Robot task records
════════════════

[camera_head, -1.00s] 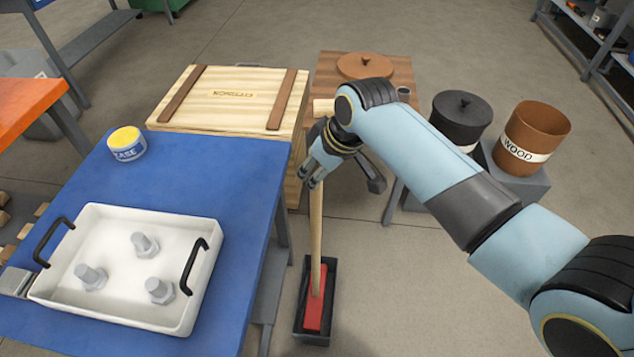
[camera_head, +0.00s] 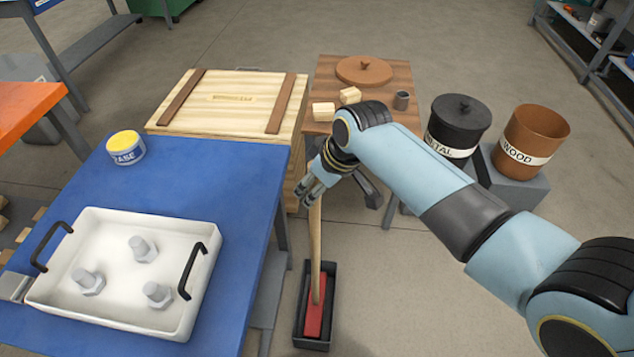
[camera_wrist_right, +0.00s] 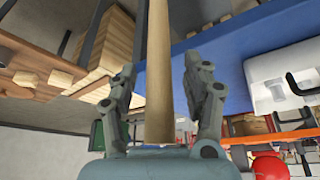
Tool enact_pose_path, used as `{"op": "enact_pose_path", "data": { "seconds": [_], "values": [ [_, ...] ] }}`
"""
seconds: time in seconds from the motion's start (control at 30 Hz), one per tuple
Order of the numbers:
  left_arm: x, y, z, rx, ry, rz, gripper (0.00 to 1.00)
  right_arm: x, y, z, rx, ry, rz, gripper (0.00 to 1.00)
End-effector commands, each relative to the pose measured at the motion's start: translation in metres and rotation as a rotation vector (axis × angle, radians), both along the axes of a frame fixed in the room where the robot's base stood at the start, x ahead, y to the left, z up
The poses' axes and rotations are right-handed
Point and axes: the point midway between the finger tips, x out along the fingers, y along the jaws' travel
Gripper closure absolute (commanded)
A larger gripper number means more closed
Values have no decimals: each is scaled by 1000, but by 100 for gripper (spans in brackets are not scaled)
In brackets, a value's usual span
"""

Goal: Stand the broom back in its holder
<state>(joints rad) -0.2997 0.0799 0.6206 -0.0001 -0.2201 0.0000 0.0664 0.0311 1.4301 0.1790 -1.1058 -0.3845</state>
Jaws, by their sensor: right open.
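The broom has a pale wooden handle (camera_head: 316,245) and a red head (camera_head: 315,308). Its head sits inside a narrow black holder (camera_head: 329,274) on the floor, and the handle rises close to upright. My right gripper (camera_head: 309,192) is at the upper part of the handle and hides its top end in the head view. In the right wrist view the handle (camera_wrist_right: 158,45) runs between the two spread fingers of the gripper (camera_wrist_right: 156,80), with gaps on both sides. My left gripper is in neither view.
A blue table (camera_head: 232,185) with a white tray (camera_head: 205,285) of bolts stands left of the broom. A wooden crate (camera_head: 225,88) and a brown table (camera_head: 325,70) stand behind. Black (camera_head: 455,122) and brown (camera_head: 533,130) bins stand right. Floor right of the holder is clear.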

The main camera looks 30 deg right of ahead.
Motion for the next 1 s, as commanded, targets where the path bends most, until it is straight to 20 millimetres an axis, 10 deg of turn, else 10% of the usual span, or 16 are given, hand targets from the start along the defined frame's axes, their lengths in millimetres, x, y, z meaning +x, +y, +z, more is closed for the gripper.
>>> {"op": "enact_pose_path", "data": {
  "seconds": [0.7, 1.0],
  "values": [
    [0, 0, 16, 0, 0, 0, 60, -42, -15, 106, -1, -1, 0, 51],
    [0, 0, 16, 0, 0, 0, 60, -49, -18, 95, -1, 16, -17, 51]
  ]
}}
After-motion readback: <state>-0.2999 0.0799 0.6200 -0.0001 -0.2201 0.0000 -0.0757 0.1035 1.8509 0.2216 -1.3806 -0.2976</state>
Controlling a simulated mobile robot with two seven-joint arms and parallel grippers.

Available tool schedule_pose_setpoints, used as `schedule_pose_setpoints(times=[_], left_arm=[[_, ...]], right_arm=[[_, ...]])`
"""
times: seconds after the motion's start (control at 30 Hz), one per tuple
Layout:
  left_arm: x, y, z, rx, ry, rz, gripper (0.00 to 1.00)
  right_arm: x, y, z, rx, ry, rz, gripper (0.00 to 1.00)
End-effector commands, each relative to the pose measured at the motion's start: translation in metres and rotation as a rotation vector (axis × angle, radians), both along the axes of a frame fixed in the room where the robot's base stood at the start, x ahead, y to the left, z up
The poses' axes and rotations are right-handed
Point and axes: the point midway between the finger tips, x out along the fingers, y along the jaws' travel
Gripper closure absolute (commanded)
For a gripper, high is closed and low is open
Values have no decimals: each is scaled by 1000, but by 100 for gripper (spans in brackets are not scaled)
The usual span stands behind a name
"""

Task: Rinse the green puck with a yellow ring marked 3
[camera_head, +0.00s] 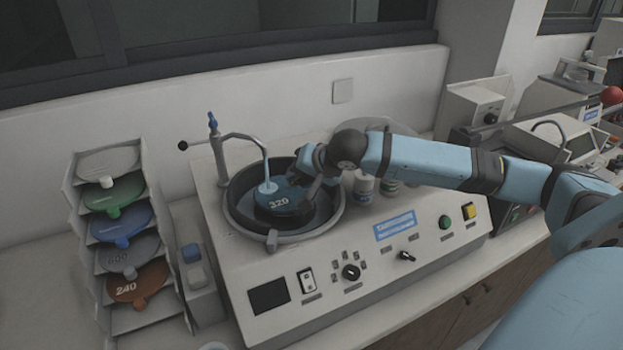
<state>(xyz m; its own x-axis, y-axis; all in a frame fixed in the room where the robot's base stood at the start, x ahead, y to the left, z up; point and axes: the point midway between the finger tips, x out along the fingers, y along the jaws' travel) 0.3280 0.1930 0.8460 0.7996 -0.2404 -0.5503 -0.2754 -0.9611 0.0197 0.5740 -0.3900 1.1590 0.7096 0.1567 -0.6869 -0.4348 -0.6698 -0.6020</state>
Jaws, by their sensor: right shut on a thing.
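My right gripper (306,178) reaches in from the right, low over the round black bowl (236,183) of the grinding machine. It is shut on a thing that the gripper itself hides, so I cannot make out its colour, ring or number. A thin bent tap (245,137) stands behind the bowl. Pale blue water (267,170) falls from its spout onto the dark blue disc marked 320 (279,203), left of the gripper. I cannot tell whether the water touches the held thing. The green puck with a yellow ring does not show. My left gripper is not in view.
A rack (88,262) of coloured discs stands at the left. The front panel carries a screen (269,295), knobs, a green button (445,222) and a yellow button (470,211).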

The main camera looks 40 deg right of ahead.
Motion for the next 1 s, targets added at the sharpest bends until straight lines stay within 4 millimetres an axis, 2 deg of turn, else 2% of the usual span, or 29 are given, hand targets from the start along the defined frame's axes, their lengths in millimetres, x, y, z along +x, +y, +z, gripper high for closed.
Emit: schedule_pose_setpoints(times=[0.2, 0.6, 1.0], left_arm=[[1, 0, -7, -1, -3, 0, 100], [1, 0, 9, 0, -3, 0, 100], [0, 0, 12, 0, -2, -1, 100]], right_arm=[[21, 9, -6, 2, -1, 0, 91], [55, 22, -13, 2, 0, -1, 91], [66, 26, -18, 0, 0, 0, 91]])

════════════════

*Challenge*
Return exactly the lines from the line that has "In brackets, a value's usual span" to the line that has "<state>(joints rad) -0.2997", both of them included.

*Expected answer*
In brackets, a value's usual span
"""

Goal: Stand the broom back in its holder
<state>(joints rad) -0.2997 0.0799 0.6206 -0.0001 -0.2201 0.0000 0.0664 0.0311 1.4301 0.1790 -1.1058 -0.3845</state>

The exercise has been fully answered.